I always figured his dark glasses were integral to the Roy Orbison mystique: not necessarily an air of unknowable mystery, but a tremulous heartache causing him to well up with tears that must remain hidden from a cruel world. Prime Orbison is magical stuff – even the upcoming ‘Oh, Pretty Woman’, with its playful growl and sassy “Mercy!”, feels like it’s built on a foundation of despair beside a trail of heartbreak. His nearest counterparts on our side of the Atlantic may be Jacques Brel and even Edith Piaf, those two geniuses of the desolated-but-defiant cabaret torch-song.

‘In Dreams’, an Orbison composition, starts off unpromisingly with its ’40s-bobbysox line about “the candy-coloured clown they call the Sandman”. Pretty soon, though, it unfurls into a suite of movements—I count seven distinct segments—that add subtle depth and richness to a three-minute country-pop ballad. I mentioned Brel and Piaf because ‘In Dreams’ has a hint of European sophistication to its strings and its world-weary air: those romantic dreams are blissful but also troublesome for poor ol’ Roy. Bad luck for him; good luck for us, since his woe-begotten croon is electrifying and sumptuous.

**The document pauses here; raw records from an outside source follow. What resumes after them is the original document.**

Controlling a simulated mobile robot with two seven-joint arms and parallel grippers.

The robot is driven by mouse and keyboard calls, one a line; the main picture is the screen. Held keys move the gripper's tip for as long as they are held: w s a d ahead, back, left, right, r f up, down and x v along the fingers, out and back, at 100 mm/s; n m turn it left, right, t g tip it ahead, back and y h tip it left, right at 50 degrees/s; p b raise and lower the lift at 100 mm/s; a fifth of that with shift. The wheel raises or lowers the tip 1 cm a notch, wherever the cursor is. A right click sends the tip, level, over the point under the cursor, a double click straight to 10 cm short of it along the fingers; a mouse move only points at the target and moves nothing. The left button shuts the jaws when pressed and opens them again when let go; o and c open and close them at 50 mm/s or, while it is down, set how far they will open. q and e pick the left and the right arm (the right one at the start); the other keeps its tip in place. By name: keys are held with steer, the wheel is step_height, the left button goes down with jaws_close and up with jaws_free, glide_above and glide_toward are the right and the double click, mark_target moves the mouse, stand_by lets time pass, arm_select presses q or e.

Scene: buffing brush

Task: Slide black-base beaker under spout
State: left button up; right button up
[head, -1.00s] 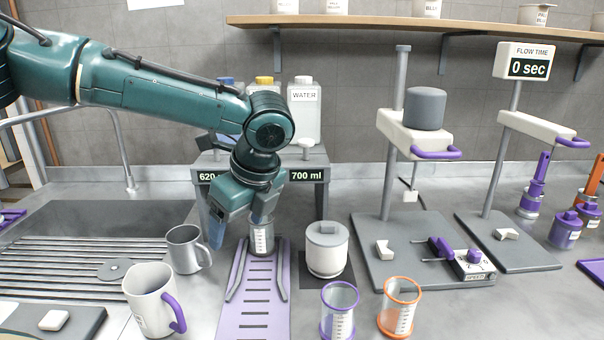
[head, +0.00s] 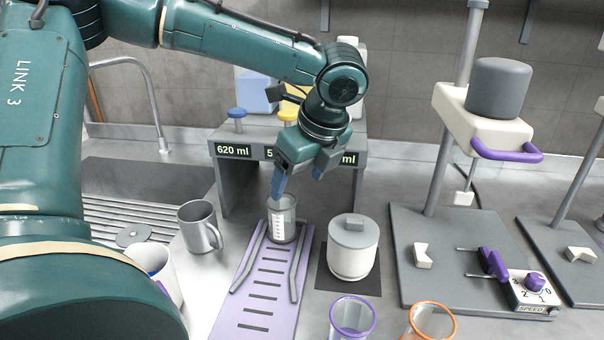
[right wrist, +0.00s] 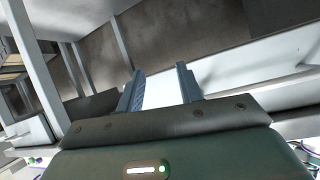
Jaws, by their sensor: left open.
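A clear beaker (head: 282,222) with white markings stands upright at the far end of the purple slotted track (head: 252,297), between its grey rails. Its base looks dark, though it is small in the picture. The grey dispenser stand (head: 233,182) is behind it, with a 620 ml display and other readouts partly covered by my arm. I cannot make out the spout. My left gripper (head: 297,180) is open above the beaker's rim, apart from it and empty. My right gripper (right wrist: 160,88) is open and empty in the right wrist view.
A grey mug (head: 200,228) stands left of the track. A white lidded pot (head: 352,250) is on its right. Purple-rimmed (head: 352,318) and orange-rimmed (head: 432,321) beakers stand in front. A stand with a grey base (head: 440,235) is further right.

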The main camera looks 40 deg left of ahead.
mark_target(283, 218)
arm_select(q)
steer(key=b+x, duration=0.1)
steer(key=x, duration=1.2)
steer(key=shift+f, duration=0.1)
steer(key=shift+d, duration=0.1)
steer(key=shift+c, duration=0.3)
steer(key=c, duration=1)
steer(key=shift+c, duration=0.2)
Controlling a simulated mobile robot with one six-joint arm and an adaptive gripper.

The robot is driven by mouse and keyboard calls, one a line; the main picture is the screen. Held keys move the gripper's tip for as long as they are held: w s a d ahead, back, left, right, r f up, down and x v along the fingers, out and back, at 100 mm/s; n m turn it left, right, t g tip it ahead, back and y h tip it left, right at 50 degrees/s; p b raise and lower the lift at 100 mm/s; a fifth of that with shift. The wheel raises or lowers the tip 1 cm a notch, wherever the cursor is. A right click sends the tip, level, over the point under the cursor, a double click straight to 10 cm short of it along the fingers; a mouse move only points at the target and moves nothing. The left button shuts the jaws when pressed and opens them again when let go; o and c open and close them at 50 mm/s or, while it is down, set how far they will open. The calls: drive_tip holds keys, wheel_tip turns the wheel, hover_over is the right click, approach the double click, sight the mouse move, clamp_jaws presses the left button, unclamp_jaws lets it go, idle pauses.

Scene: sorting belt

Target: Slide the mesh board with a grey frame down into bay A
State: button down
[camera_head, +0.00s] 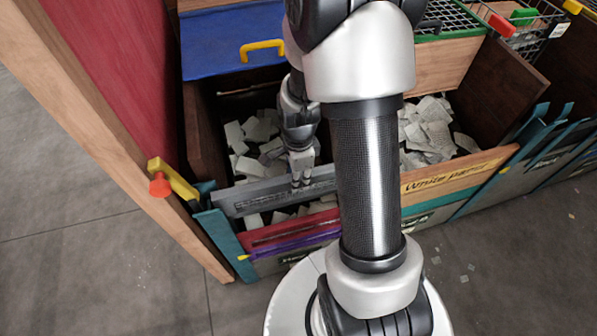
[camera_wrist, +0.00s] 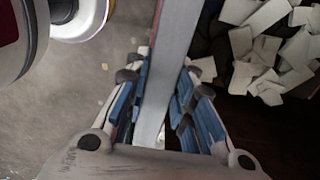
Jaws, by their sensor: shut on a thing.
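The grey-framed board (camera_head: 250,196) is held upright on edge across the front of the left bin, its left end by a teal post (camera_head: 222,240). My gripper (camera_head: 300,182) is shut on its top edge, right of its middle. In the wrist view the grey frame (camera_wrist: 172,45) runs between the blue pads of my gripper (camera_wrist: 157,88). Scraps show below the board, above a red board (camera_head: 285,233). My arm hides the board's right end. No letter marking bay A is readable, and I cannot tell whether the board sits in its slots.
Paper scraps (camera_head: 262,130) fill the bin behind. A purple strip (camera_head: 290,246) lies below the red board. A wooden "White paper" board (camera_head: 455,177) stands to the right. A red panel (camera_head: 115,65) and a yellow-and-red clamp (camera_head: 172,180) stand left. A blue lid (camera_head: 215,45) is behind.

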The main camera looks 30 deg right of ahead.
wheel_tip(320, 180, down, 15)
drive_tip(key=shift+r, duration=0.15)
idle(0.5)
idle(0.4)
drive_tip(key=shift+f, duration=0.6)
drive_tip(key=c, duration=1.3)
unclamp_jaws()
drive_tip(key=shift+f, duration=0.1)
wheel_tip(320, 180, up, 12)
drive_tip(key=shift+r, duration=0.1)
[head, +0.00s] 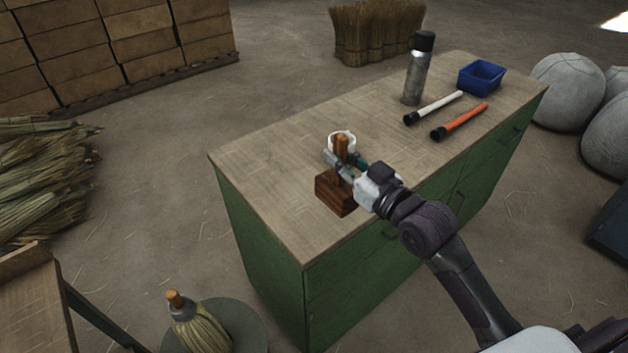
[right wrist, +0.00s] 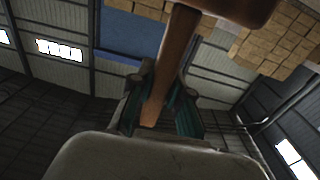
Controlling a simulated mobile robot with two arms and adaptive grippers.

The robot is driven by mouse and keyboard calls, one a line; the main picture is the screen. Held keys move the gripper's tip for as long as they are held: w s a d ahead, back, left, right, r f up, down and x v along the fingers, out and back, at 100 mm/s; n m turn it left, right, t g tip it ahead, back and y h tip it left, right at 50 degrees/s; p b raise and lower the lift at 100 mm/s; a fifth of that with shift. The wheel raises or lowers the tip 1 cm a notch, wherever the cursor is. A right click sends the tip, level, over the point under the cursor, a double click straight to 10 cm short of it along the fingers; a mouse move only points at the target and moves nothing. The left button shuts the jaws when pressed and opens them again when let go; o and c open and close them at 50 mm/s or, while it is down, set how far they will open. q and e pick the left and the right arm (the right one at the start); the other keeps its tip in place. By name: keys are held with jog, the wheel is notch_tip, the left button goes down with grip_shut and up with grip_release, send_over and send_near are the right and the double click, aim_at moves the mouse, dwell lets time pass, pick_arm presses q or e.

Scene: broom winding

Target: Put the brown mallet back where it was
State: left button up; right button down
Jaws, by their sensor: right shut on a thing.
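The brown mallet (head: 337,194) is at the near left part of the green workbench top (head: 270,165) in the head view. Its dark wooden block head is down and its lighter handle stands roughly upright. My right gripper (head: 345,168) is shut around the handle, above the head. The right wrist view shows the handle (right wrist: 172,60) between the teal finger pads (right wrist: 160,108), with the head (right wrist: 235,8) cut off at the top. I cannot tell whether the head touches the bench. My left gripper is not in view.
A white round item (head: 341,138) is partly hidden behind the handle. The bench's left end is clear.

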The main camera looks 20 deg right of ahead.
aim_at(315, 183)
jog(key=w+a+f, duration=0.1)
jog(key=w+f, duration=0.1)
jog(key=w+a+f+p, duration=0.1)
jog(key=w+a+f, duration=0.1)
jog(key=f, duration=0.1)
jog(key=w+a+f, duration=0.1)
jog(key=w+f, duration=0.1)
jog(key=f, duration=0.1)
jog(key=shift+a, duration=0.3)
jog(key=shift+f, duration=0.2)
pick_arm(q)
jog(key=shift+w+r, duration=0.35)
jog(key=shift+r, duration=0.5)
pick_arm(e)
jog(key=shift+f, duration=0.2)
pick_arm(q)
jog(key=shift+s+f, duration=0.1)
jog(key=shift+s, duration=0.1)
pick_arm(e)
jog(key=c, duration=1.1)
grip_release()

In ’60s career terms, Roy wouldn’t be needing those shades much longer. After his annus mirabilis of 1964, including two further Irish number ones, the decade’s cultural upheaval will soon leave Orbison out in the cold until a star-studded late-’80s revival, with perhaps only Scott Walker vocally, or Burt Bacharach and Jimmy Webb musically, carrying his torch in the meantime. (Orbison and the Walker Brothers toured the UK together in 1966.) But at least he got his well-deserved reappraisal during his lifetime. Not everything non-rock, -pop or -soul from the ’60s is a relic for the dumpster – except perhaps that guitar rifle.